The Jones brothers have crafted a clever, suspenseful film that does much to obfuscate its true intentions. A fractured timeline heightens the tension, leaving us never quite sure where we are in the sequence of events. “They found something, body parts, I heard,” confides a neighbour… but when? This broken chronology amplifies Carl’s gradual loss of control over his situation – a state of affairs only exacerbated by the arrival of his estranged mother (Corrie’s Anne Reid). When Carl meekly admits he’s had a girl in the house, she deadpans, “You’ll have some explaining to do. You told her I was dead.”

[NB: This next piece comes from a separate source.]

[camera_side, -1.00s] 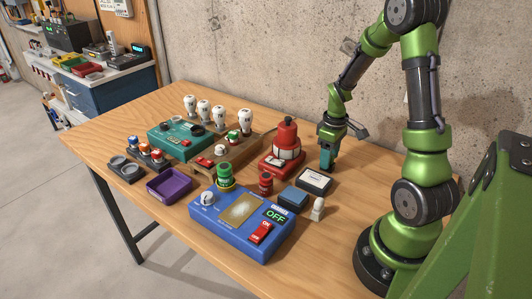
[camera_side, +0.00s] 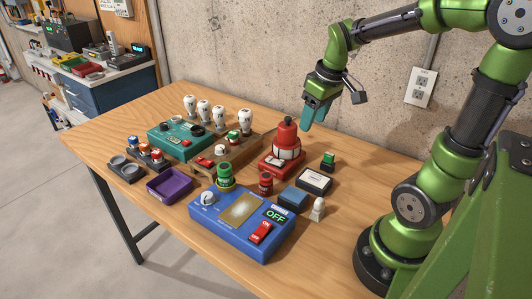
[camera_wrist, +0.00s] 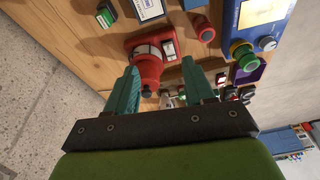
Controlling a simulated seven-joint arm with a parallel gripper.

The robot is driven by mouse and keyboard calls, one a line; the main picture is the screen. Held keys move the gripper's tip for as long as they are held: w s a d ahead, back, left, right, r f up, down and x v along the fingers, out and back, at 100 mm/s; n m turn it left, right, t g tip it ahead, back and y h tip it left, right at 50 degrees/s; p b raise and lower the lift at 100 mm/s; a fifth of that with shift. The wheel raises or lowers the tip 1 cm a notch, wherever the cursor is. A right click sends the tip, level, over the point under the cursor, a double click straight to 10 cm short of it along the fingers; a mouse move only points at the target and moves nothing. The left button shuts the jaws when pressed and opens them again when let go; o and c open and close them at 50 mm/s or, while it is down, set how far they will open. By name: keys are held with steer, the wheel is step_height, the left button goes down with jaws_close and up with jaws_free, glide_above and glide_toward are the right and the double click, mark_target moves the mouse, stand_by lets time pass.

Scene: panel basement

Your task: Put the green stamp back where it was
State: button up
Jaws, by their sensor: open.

wind river Since The Hurt Locker, the career of Jeremy Renner has been defined by doughty supporting roles in bigger franchise movies. Hawkeye, a second-tier Avenger, a Cruise-lite IMF agent in the last two Mission:
Impossible films or another betrayed operative in the Bourne series. They’re all hewn from a similar, action-movie persona – good with weapons and a steely gaze – although at least in Arrival, Denis Villeneuve’s classy sci-fi, he got to show his wonkier side as a bespectacled scientist.
Wind River, then, offers a rare leading role for Renner. He stars as Cory Lambert, a federal wildlife officer at the Wind River Indian Reservation in Wyoming. Out on the mountain, he finds the corpse of a young woman buried in the snow. The FBI are dispatched and Lambert is partnered with Jane Banner (Elizabeth Olsen); these two officers have conflicting views on the crime and how best to solve it.
Wind River is written and directed by Taylor Sheridan, the author of Sicario and
Hell Or High Water, two of the best American crime dramas of the last few years. In both those films, Sheridan followed two officers working in a remote environment with its own set of rules and conventions. “Luck don’t live out here, luck lives in the city,” says one character in Wind River, though it is a common thread in Sheridan’s films. A wintry score from Nick Cave and Warren Ellis provides a suitable accompaniment to the lingering shots of unforgiving, snow-capped mountains.